Art at Burnley Harbour 2010
McConchie Reserve, Richmond
Art at Burnley Harbour 2010, the Contemporary Art Society of Victoria’s Open Art Exhibition was held in McConchie Reserve this year, and not at the usual venue of Burnley Harbour, (due to maintenance work being done on the Monash Freeway, by Citylink)
This year’s exhibition was held adjoining the harbour in three large marquees – generously sponsored by Citylink. There was a hint of Arabian souks in the large and decorative marquees. These bright tents were set up on the grass and were full of colour as the many visitors mingled amongst the art works. It was such a hive of activity with hard working committee members and other volunteers manning the show, clad in bright fluoro vests with smiles on their faces.
An exhibition of this magnitude offered something for connoisseurs of each and every art genre. Some contributing artists chose to offer social commentary, one such artist was Aldo Bellemo’s work ‘Australia Burning’, a work which covered many areas: issues such as ‘the boat people’, the Tampa issue, and the recent overwhelming bush fires. An engaging work in mixed media. Jenny Pemberton Webb offered four works using a mixed media approach in warm yellow and black painted on newsprint on a canvas backing. The subject matter of signs, cows and a black dog were reminiscent of the cattle yards in Kensington, yards we passed each summer on our way for holidays in Torquay. These works struck me as a comment concerning our treatment of livestock and our lives based on consumerism.

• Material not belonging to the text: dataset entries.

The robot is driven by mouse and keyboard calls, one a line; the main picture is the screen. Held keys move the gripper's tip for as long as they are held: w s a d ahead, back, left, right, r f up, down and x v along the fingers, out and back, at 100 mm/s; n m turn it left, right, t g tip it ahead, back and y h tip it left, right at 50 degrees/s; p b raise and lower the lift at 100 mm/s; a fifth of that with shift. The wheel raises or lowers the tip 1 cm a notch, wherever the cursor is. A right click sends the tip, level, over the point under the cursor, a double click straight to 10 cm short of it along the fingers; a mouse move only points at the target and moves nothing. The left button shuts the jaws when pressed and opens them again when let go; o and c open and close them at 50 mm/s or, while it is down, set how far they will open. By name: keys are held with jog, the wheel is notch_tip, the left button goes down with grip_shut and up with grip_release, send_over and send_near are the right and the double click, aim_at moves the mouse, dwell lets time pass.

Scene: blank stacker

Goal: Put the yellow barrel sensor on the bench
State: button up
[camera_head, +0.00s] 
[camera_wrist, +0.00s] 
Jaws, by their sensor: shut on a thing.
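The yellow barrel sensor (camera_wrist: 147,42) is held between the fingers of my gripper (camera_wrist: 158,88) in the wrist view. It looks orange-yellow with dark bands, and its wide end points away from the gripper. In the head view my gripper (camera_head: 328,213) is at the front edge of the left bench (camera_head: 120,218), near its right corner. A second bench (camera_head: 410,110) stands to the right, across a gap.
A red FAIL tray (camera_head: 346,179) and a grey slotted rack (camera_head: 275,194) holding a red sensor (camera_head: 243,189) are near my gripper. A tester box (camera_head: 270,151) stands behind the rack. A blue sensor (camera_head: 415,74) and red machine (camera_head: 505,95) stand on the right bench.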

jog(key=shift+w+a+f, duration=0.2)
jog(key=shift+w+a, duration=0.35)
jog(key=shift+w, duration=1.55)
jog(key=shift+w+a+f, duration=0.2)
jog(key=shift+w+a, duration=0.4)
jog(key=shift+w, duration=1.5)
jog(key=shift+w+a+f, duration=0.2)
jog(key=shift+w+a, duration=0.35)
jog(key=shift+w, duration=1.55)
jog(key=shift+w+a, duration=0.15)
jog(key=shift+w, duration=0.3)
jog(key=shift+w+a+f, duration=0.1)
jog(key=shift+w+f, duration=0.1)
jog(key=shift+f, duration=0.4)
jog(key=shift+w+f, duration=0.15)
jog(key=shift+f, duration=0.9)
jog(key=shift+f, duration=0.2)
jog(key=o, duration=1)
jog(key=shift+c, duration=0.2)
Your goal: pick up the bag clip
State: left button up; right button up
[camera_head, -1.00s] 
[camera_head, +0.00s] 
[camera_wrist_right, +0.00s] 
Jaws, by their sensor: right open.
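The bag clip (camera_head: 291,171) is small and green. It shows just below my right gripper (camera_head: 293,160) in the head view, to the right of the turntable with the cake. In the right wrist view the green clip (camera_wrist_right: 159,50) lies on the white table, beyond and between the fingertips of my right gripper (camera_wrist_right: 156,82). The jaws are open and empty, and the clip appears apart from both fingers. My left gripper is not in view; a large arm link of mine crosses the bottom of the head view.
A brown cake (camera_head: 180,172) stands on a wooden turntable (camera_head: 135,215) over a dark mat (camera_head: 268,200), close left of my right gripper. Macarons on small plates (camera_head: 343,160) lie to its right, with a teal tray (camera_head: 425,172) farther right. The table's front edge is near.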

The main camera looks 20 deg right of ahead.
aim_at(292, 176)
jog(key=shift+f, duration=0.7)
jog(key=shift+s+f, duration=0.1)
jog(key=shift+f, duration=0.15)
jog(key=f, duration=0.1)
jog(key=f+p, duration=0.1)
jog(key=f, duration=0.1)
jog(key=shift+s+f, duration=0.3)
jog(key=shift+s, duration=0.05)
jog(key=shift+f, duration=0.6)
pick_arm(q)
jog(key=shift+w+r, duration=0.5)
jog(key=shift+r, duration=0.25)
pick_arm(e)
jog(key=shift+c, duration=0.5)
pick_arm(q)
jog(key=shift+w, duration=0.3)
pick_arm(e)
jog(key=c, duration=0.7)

Sally Swan had created six pieces of work using acrylic paint on wood with a subject matter of symbols, words, part words and messages. Urban signs and letters created a contemporary urban paint collage of mixed and matched letters and images. Words and letters borrowed from the urban clutter of signs and advertising that the consumer is confronted with every day. Could it be that the depletion of our natural environment continues as the development of urban environments continues on in an unfettered manner?
Top: Friday 8am - the first guests turn up! Centre images: visitors enjoyed the CAS cafe.Bottom: Some of the CAS committee in the purple sales tent!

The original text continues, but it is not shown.